ET: Sorgi is a consistent, but vanilla quarterback. He’s not going to do much to hurt the team, he’s got a good arm and will move the ball. His stats always look good at the end of the game, but he doesn’t lead sustained drives that put points on the board. He’s going to be challenged in camp by veteran Shaun King. Seattle should see plenty of both of those guys on Sunday. The backups to watch out for include cornerback Kelvin Hayden, who picked off a pass against the Rams in the end zone and who has actually seen some time with the first team at right corner this week. Wide receivers Aaron Moorehead and John Standeford will see more action in Brandon Stokley’s absence. Backup tight end Ben Utecht has made some nice plays in camp and caught a TD pass against the Rams. Backup weakside linebacker Tyjuan Hagler was all over the place last week making plays during mid-portion of the game, as was reserve defensive tackle and undrafted rookie Marcus West later in the game. An interesting name to watch for is safety Chris Laskowski who just came back off of a groin injury. He has successfully switched from linebacker to safety during this offseason and should make some plays.
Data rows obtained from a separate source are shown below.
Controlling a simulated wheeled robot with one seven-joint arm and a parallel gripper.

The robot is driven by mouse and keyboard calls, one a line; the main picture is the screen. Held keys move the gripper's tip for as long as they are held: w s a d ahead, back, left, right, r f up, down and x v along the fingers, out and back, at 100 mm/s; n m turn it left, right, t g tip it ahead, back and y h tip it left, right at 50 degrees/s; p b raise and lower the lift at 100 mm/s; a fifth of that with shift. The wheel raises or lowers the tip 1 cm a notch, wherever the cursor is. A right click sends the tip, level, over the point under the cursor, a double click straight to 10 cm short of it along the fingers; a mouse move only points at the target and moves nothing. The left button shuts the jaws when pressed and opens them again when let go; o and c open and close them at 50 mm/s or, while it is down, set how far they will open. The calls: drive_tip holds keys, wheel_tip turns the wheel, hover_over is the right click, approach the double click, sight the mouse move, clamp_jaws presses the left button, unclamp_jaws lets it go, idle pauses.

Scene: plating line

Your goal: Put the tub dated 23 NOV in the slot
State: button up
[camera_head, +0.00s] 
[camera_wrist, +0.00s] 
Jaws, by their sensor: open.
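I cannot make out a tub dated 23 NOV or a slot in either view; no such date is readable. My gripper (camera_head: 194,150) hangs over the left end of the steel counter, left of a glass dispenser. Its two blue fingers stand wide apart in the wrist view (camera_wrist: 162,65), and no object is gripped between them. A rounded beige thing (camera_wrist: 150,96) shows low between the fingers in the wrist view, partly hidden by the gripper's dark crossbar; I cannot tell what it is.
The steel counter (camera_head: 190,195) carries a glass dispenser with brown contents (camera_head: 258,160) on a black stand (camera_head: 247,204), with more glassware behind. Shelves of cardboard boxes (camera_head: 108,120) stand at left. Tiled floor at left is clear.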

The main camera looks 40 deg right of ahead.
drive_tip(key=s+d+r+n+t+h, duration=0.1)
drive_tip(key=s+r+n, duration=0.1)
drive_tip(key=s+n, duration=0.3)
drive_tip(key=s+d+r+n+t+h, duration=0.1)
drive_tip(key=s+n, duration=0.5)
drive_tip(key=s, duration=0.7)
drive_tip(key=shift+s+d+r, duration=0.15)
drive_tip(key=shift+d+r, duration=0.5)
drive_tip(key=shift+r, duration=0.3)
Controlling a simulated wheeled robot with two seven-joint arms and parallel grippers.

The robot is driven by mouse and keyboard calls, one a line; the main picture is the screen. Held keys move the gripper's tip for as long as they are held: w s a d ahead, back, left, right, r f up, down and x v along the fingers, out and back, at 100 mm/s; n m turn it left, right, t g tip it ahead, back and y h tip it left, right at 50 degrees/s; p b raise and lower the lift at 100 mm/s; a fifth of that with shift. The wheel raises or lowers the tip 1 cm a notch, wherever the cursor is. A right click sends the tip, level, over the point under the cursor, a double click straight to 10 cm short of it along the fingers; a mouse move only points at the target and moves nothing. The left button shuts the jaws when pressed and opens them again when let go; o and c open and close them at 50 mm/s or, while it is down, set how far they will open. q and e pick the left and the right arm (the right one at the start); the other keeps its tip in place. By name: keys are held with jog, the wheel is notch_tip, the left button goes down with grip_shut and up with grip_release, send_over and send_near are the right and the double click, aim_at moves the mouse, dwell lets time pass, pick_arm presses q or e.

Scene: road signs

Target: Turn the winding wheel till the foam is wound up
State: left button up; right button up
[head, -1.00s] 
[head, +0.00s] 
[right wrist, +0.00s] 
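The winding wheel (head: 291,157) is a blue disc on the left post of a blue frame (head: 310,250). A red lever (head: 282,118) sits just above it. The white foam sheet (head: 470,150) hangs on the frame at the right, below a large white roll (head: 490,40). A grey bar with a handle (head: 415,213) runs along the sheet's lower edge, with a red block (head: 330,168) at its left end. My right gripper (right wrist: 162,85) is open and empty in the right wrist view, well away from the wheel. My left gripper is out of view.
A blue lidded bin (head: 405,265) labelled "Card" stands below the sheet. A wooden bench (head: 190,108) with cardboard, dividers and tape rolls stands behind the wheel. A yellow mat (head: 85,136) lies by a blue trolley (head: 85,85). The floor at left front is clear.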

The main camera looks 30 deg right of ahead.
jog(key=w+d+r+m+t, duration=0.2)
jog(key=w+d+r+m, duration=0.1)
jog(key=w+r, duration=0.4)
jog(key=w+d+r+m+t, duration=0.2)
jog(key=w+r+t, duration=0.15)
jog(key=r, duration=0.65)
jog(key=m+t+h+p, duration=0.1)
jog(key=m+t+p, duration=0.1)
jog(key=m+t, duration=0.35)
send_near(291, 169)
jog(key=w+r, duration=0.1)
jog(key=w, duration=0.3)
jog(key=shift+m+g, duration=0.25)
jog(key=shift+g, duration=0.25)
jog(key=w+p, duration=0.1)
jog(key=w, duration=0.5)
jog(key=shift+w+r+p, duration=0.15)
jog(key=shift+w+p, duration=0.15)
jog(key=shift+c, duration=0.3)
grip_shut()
DF: Based on what you’ve observed through training camp and the first preseason game against the Rams, which players do you think might be surprise survivors of the final cuts?

ET: It’s still a bit early to call, but based on what we’re seeing so far here are two that have a good shot. Wide receiver and returns specialist Ashlan Davis out of Tulsa is getting extensive reps in special teams workouts, so he could make it even if T.J. Rushing claims the primary role. At worst, he should be a practice squad addition. Defensive tackle Marcus West out of Memphis could command some attention if he can continue to post numbers like he did against the Rams. He was the Colts’ leading tackler with ten when the lower end of the depth chart was on the field for both teams. He’s more likely a practice squad player, but he’s got a shot, especially with the Colts banged up a bit on their defensive line. Outside of those two, the Colts are pretty solid in their depth and it’s hard for these undrafted rookies to break through with a team in that type of talent position.

DF: Where are the position battles most intense in the Colts training camp?

ET: The returns specialist battle is the primary one, but the right cornerback position is in dispute as well. The Colts brought in a slew of specialists after losing punt returner Troy Walters to Arizona via free agency. And since Dominic Rhodes has been promoted up the depth chart at running back, the Colts don’t want him returning kickoffs. They’ve already trimmed a few candidates from the roster, but still have a bunch of guys competing for those spots. Rushing and Davis are amongst the front-runners, but wide receiver Dan Sheldon and veteran Terrence Wilkins are also expected to push the competition to the final cuts. At cornerback, incumbent Jason David was being pushed by last year’s top pick Marlin Jackson, who played nickel back during his rookie campaign. But now a third name has entered the mix. David has been sidelined by injury and Jackson didn’t look sharp against the Rams replacing him. Last year’s second-round pick, Kelvin Hayden, is now seeing some reps there and could get consideration.